Ok, now let's get on with column two. First step is to make that -13 into a 1 (that's the second pivot).

Answer 62

Unfortunately, the best way to do that is to divide everything in row two by -13. That will make fractions with 13 in the denominator, which is a bit of a drag, but whatever; they're numbers and we'll treat them the same as any other numbers.

Answer 63

\[\large \left[ \begin{matrix} 1 & 3 & -3/2 & 5/2 \\ 0 & 1 & -5/13 & 11/13 \\ 0 & -44 & 39 & 29\end{matrix} \right]\]

Ewww, I know, but it gets the job done.

Answer 64

Here is where using a calculator and decimals will fail you as those fractions have endlessly repeating blocks of decimal digits.

Answer 65

Anyway, onward.
Now, usually, since I like to go all the way down to reduced-row echelon form, I'll go ahead and make that 3 in row one into a zero, but I think we'll take care of row three first, so I can talk about row echelon form.

Answer 66

Alright

Answer 67

So, how do you figure we can change that -44 in row three into a zero?

Answer 68

1x-44 + 44? The reverse of what we did for the others.

Answer 69

Be more specific, though; I want to make sure you got the process.

Answer 70

We had to multiply a number by one and then cancle it out by adding it's inverse like the 8 with -8. Now we already have the -44 so we need to cancle it out with +44

Answer 71

Ok, good, but make sure you know that the actual operation is to take 44 times row two and add that to row three.

Answer 72

That operation leads to
\[\large \left[ \begin{matrix} 1 & 3 & -3/2 & 5/2 \\ 0 & 1 & -5/13 & 11/13 \\ 0 & 0 & 287/13 & 861/13\end{matrix} \right]\]
Which looks ugly, but remember: now you can multiply row three by 13 to cancel the fractions.

Answer 73

\[\large \left[ \begin{matrix} 1 & 3 & -3/2 & 5/2 \\ 0 & 1 & -5/13 & 11/13 \\ 0 & 0 & 287 & 861\end{matrix} \right]\]
And for a really nice trick, try dividing everything in row three by 287 to get a 1 in that third pivot.

Answer 74

How did doing that remove 13 asthe denominator from 287?

Answer 75

If you multipy 287/13 by 13, the 13 cancels out.

Answer 76

Ahhh makes sense.

Answer 77

Now, after this step
\[\large \left[ \begin{matrix} 1 & 3 & -3/2 & 5/2 \\ 0 & 1 & -5/13 & 11/13 \\ 0 & 0 & 1 & 3\end{matrix} \right]\]
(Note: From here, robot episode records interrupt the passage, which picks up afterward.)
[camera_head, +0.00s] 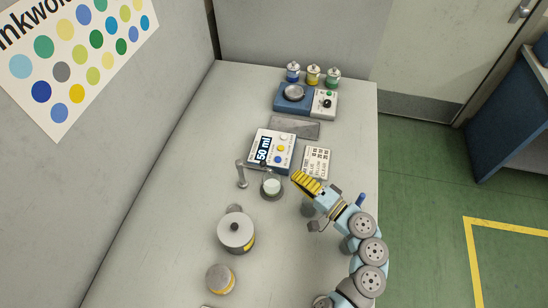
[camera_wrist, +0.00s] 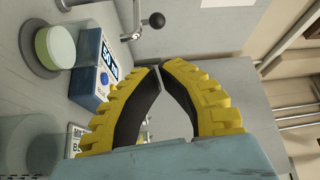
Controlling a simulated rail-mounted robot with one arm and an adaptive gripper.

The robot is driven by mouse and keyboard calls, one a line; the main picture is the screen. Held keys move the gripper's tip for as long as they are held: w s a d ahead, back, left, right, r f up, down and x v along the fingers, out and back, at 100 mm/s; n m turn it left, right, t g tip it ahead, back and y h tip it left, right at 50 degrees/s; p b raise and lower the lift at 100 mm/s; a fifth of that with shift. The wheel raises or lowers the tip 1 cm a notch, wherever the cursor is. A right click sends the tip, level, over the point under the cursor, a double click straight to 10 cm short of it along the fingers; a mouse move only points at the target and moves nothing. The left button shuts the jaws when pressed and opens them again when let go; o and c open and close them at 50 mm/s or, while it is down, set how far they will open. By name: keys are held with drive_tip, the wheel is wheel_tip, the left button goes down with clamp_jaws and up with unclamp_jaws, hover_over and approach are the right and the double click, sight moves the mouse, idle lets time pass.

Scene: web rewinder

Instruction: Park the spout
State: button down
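My gripper (camera_head: 297,176) has yellow ribbed fingers and hangs over the table, right of the glass. In the wrist view its fingertips (camera_wrist: 157,67) meet with nothing between them. The spout shows in the wrist view as a thin metal rod on a post (camera_wrist: 137,22), with a black ball knob (camera_wrist: 157,20) beyond and apart from my fingertips. In the head view the metal post (camera_head: 241,174) stands left of the glass; the spout's exact direction is hard to tell. The glass (camera_head: 271,187) with pale green contents sits on a round dark base; it also shows in the wrist view (camera_wrist: 55,47).
A dispenser box (camera_head: 270,150) reading 50 ml stands behind the glass, beside a label card (camera_head: 316,162). A scale (camera_head: 293,97) and several small ink jars (camera_head: 313,75) are at the back. A lidded pot (camera_head: 236,231) and a yellowish jar (camera_head: 220,279) stand in front.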

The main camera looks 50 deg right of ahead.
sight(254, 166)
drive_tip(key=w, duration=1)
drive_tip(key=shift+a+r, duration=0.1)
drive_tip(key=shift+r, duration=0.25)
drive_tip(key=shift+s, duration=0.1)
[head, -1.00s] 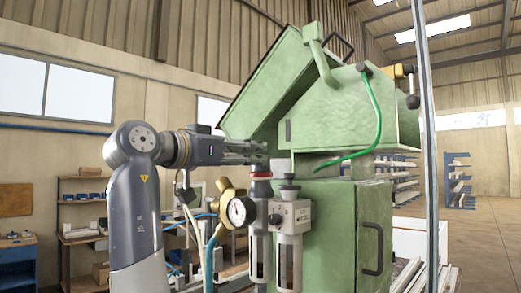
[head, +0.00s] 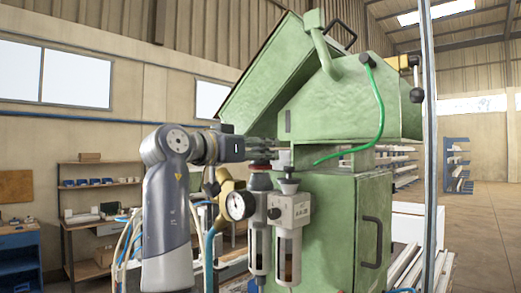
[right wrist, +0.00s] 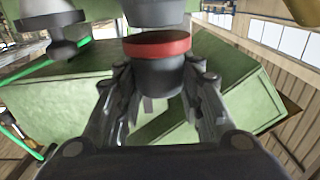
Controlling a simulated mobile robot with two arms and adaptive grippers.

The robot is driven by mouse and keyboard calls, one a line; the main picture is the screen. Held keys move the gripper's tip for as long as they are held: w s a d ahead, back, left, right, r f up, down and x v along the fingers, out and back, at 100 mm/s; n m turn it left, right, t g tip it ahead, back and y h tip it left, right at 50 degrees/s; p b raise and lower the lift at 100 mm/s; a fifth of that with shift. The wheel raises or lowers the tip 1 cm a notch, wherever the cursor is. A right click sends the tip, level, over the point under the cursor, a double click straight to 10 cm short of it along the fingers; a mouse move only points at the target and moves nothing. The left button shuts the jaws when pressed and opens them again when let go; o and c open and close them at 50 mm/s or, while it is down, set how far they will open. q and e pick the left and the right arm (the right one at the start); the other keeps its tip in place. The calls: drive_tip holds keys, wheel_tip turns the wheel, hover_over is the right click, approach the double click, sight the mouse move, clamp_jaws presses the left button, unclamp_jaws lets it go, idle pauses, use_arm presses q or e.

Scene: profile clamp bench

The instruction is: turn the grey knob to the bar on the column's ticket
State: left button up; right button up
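The grey knob (head: 261,164), dark with a red ring, tops the left filter unit beside the round gauge (head: 238,205). In the right wrist view the knob (right wrist: 155,78) sits at the centre between the fingers. My right gripper (head: 268,150) is beside the knob's top in the head view. The right wrist view shows this gripper (right wrist: 158,68) open, one fingertip on each side of the knob; any contact is unclear. I cannot make out the ticket or its bar. My left gripper is not in view.
A second unit with a dark top knob (head: 289,187) stands close on the right. The green machine (head: 335,215) is right behind, with a green hose (head: 378,100) hanging on it. A thin post (head: 428,150) stands at right.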

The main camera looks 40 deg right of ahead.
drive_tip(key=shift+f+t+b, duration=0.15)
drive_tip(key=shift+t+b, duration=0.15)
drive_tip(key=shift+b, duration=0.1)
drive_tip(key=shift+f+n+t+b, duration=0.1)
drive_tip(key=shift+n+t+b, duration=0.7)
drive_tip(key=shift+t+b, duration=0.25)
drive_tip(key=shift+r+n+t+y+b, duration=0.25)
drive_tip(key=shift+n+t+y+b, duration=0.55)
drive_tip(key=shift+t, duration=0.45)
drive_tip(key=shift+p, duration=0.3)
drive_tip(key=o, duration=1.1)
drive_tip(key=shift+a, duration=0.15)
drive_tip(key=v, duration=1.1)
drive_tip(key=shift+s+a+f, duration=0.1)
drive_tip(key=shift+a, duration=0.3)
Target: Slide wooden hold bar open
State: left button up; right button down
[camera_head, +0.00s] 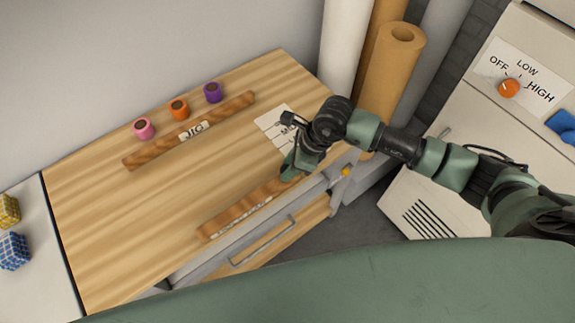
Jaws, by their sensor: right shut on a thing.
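The wooden hold bar (248,208) lies along the front edge of the wooden workbench, with a pale label on its front side that is too small to read. My right gripper (291,173) reaches in from the right and is shut on the bar near its right end. The fingertips and the gripped part of the bar are mostly hidden by the gripper itself. My left gripper is not in view.
A wooden strip labelled JIG (190,131) lies further back, with pink (143,128), orange (178,109) and purple (213,92) spools behind it. Paper rolls (391,75) stand right of the bench. A cabinet with an orange knob (508,88) is at the right. The bench middle is clear.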

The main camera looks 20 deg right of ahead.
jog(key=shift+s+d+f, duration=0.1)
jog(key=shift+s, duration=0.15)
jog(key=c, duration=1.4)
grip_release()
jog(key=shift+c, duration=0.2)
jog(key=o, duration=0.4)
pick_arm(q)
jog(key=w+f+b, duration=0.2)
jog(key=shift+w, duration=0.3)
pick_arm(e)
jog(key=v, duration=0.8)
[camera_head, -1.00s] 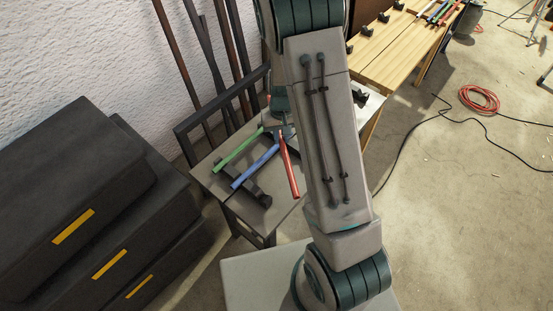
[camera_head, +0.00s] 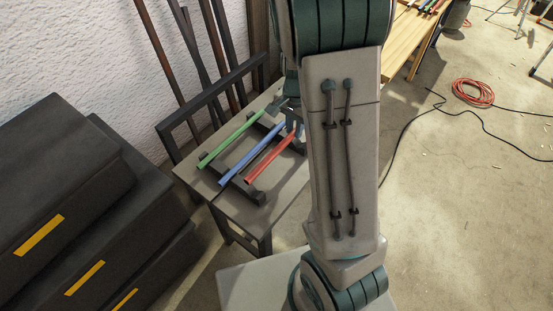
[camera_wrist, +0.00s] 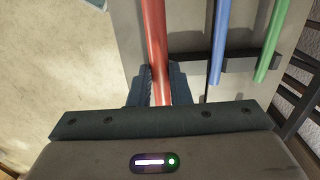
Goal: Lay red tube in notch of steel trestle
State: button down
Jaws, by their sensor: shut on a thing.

You can actually quit using matrices, and put this back into equations and do back substitution.

x + 3y -3z/2 = 5/2
y - 5z/13 = 11/13
z = 3.

Answer 78

That process is called Gaussian Elimination and gets the matrix in 'row echelon form.'
You can also continue the same algorithm of row operations to get the matrix into 'reduced-row echelon form' then it'll be completely solved without ever having to look at the equations again.

Answer 79

I hope you have the idea. I need to go now.
If you want to continue to reduced-row echelon form from

\[\large \left[ \begin{matrix} 1 & 3 & -3/2 & 5/2 \\ 0 & 1 & -5/13 & 11/13 \\ 0 & 0 & 1 & 3\end{matrix} \right]\]

First change that 3 in a12 to a zero, then get zeros in a13 and a23. Once you do that, the solutions will be in vector form in the fourth column.

Good luck.

Answer 80

See here
http://tutorial.math.lamar.edu/Classes/LinAlg/SolvingSystemsOfEqns.aspx

and here
http://www.youtube.com/watch?v=ZK3O402wf1c

for more info.

Answer 81

Thanks for all the help.